**Task requirements**
Extract every line of the material below and reproduce it faithfully.

**Collected material**
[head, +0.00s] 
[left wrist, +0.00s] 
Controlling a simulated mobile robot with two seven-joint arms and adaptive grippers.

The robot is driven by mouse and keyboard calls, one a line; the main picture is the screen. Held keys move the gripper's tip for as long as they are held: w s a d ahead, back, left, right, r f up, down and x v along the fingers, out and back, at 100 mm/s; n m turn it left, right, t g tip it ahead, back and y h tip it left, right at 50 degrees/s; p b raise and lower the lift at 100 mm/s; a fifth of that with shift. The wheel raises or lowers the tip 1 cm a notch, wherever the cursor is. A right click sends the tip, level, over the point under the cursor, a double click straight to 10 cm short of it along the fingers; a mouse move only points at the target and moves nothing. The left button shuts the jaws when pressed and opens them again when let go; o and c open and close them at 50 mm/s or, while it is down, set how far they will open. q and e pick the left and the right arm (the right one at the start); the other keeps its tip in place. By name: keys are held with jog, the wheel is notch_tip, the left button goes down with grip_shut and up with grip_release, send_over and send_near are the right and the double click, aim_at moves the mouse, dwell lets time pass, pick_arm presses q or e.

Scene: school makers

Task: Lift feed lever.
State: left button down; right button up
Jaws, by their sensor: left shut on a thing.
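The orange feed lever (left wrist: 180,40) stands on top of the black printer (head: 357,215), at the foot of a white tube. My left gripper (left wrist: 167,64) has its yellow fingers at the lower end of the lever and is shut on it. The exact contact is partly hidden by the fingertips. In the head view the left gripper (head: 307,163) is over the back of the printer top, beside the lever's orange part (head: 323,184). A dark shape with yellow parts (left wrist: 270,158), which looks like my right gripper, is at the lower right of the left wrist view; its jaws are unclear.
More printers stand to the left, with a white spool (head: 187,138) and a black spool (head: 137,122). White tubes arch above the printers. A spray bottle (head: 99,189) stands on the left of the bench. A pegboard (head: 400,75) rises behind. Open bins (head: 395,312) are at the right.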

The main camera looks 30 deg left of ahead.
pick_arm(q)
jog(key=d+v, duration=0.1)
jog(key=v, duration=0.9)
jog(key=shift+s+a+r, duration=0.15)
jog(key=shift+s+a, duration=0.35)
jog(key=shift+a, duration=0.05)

**Written response**
[head, +0.00s] 
[left wrist, +0.00s] 
Controlling a simulated mobile robot with two seven-joint arms and adaptive grippers.

The robot is driven by mouse and keyboard calls, one a line; the main picture is the screen. Held keys move the gripper's tip for as long as they are held: w s a d ahead, back, left, right, r f up, down and x v along the fingers, out and back, at 100 mm/s; n m turn it left, right, t g tip it ahead, back and y h tip it left, right at 50 degrees/s; p b raise and lower the lift at 100 mm/s; a fifth of that with shift. The wheel raises or lowers the tip 1 cm a notch, wherever the cursor is. A right click sends the tip, level, over the point under the cursor, a double click straight to 10 cm short of it along the fingers; a mouse move only points at the target and moves nothing. The left button shuts the jaws when pressed and opens them again when let go; o and c open and close them at 50 mm/s or, while it is down, set how far they will open. q and e pick the left and the right arm (the right one at the start); the other keeps its tip in place. By name: keys are held with jog, the wheel is notch_tip, the left button goes down with grip_shut and up with grip_release, send_over and send_near are the right and the double click, aim_at moves the mouse, dwell lets time pass, pick_arm presses q or e.

Scene: school makers

Task: Lift feed lever.
State: left button down; right button up
Jaws, by their sensor: left shut on a thing.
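The orange feed lever (left wrist: 180,40) stands on top of the black printer (head: 357,215), at the foot of a white tube. My left gripper (left wrist: 167,64) has its yellow fingers at the lower end of the lever and is shut on it. The exact contact is partly hidden by the fingertips. In the head view the left gripper (head: 307,163) is over the back of the printer top, beside the lever's orange part (head: 323,184). A dark shape with yellow parts (left wrist: 270,158), which looks like my right gripper, is at the lower right of the left wrist view; its jaws are unclear.
More printers stand to the left, with a white spool (head: 187,138) and a black spool (head: 137,122). White tubes arch above the printers. A spray bottle (head: 99,189) stands on the left of the bench. A pegboard (head: 400,75) rises behind. Open bins (head: 395,312) are at the right.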

The main camera looks 30 deg left of ahead.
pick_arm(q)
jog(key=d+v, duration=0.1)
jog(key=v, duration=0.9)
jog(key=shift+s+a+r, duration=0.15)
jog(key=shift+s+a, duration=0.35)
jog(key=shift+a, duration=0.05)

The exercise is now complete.